Few American ambassadors have so distinguished themselves as champions of freedom. Both along the East River and across the world, Haley earned herself a formidable reputation as a tough and resolute defender of her country and its allies. She made immense progress in curbing UN bureaucracy, combating anti-Israel bias, and standing up to the international body’s amorality in excusing brutal strongmen.
“We spoke out resolutely against dictatorships in Iran, Syria, Venezuela, Cuba, and yes, Russia,” she said in her brief parting address. It’s all true. If Haley’s arrival to the UN meant anything, it was this: The party’s over.
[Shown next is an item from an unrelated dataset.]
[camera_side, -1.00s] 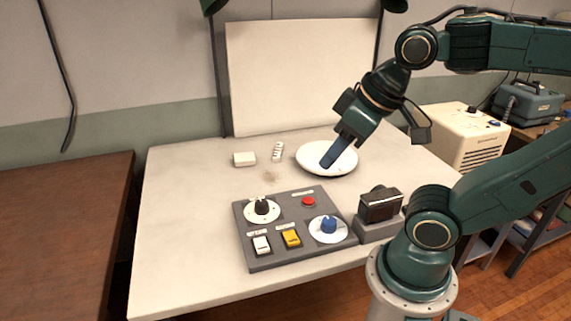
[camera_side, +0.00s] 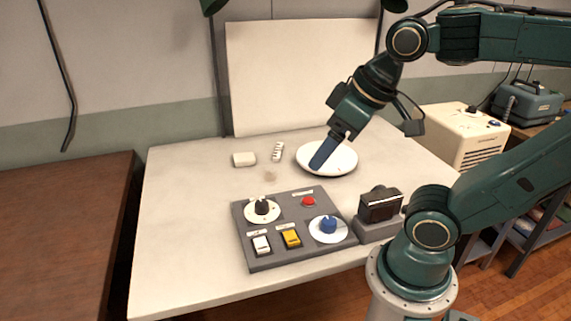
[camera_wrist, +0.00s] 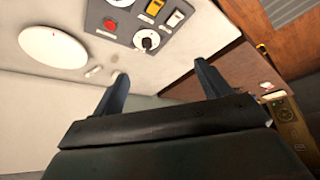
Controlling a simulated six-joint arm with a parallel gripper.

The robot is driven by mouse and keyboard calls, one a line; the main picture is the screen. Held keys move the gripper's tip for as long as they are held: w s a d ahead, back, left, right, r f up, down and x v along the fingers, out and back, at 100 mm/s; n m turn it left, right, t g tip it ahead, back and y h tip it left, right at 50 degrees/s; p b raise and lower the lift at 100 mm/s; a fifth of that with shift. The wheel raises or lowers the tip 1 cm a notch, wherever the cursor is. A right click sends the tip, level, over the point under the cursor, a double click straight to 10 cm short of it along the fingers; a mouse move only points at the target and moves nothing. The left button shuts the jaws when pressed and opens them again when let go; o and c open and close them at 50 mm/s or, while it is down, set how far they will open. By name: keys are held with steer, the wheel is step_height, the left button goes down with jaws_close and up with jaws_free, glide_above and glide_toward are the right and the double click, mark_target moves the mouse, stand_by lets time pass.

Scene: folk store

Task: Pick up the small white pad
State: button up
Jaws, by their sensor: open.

She led the charge to enforce sanctions against the brutal despotic regimes of North Korea and South Sudan despite repeated attempts by Russia and China to protect them. She blasted Iran for its perilous ballistic missile program and brazen support for terrorist elements. And perhaps most significantly, she was a vital component of the administration’s courageous decision to remove our nation from the disastrous nuclear agreement signed with Iran that essentially sent them down a wide-open highway to Destination: Atomic Bomb.
Most meaningful to me, Nikki Haley stood up for Israel and largely neutralized the UN’s perverse bias against its only Jewish member-state. Her dedication to America’s staunch allies in general, and the State of Israel in particular, was apparent from the start. Just moments after her very first Security Council meeting on the Middle East, she lambasted the UN for its incomprehensible obsessions with Israel at a time when Hezbollah was building mass arsenals in Lebanon, and ISIS and the Assad regime were laying waste to Syria, leaving hundreds of thousands dead in their wake.
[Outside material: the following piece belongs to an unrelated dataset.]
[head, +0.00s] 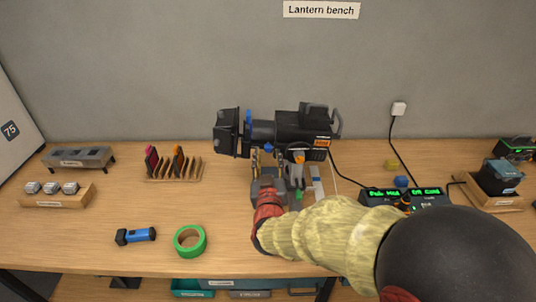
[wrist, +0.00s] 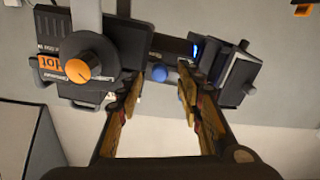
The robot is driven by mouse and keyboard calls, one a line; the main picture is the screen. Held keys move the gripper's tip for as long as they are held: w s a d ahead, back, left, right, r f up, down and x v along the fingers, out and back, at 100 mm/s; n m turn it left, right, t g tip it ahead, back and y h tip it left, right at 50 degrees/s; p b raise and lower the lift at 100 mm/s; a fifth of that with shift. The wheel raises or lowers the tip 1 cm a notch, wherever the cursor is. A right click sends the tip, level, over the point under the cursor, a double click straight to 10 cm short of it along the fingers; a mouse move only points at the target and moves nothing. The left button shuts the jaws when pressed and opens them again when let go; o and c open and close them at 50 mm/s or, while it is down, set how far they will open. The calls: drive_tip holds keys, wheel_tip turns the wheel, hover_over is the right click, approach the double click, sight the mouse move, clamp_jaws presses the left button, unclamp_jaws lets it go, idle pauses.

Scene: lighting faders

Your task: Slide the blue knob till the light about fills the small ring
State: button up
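A black stage lantern (head: 290,125) stands on the bench, its front facing left. A small round blue knob (head: 268,148) hangs on its underside; it also shows in the wrist view (wrist: 159,74). My gripper (head: 282,181) is just below the lantern. In the wrist view my gripper (wrist: 160,86) is open, its two fingers apart on either side of the blue knob's line. I see a gap to each finger and cannot tell the depth between tips and knob. The light spot and the small ring are not in view.
An orange-faced knob (wrist: 77,70) sits beside the blue knob on the lantern. A white board marked 75 (head: 12,128) stands at far left. Green tape (head: 190,241), a blue torch (head: 136,236), a slotted rack (head: 173,168) and a lit control box (head: 405,197) are on the bench.

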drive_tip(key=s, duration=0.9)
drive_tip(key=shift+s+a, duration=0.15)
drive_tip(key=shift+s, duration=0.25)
And of course, none can forget the courage in defending our president’s bold decision to move the American Embassy to Jerusalem, even as 128 countries used their platform at the UN to again attack Israel and show their disapproval and contempt for thousands of years of Jewish connection, hope and longing.
Amid blistering opposition, Haley pushed forth with her signature class and unmistakable dignity. It’s no wonder that 63% of Americans approved of her performance, an astonishing number considering today’s hyper-partisan climate.
Speaking for nearly 30 minutes to express his gratitude and appreciation for the parting ambassador, our president said it best: “We will miss you.”
With Haley’s sudden resignation, however, we are left with a tough, yet crucial question of who can possibly live up to her stellar record.
The thought of Ivanka Trump taking over the American seat at the UN was heard in the corridors of Washington. She, like Haley, is a remarkably strong and capable woman of both refinement and bearing. She would in all probability do an exceptional job, especially given that the pivotal prerequisites of the job are to represent America with strength and determination and to have the president’s ear. Few have qualities quite like those of Ivanka. President Trump, however, said that if he nominated her he’d be accused of nepotism. So that option is off the table.
That brings me to the person I believe would best serve the United States as its ambassador to the United Nations.
My advice? There is none better than the assistant to the president and special representative for international negotiations – in which role he serves under Jared Kushner – as the President’s chief Middle East negotiator Jason Greenblatt.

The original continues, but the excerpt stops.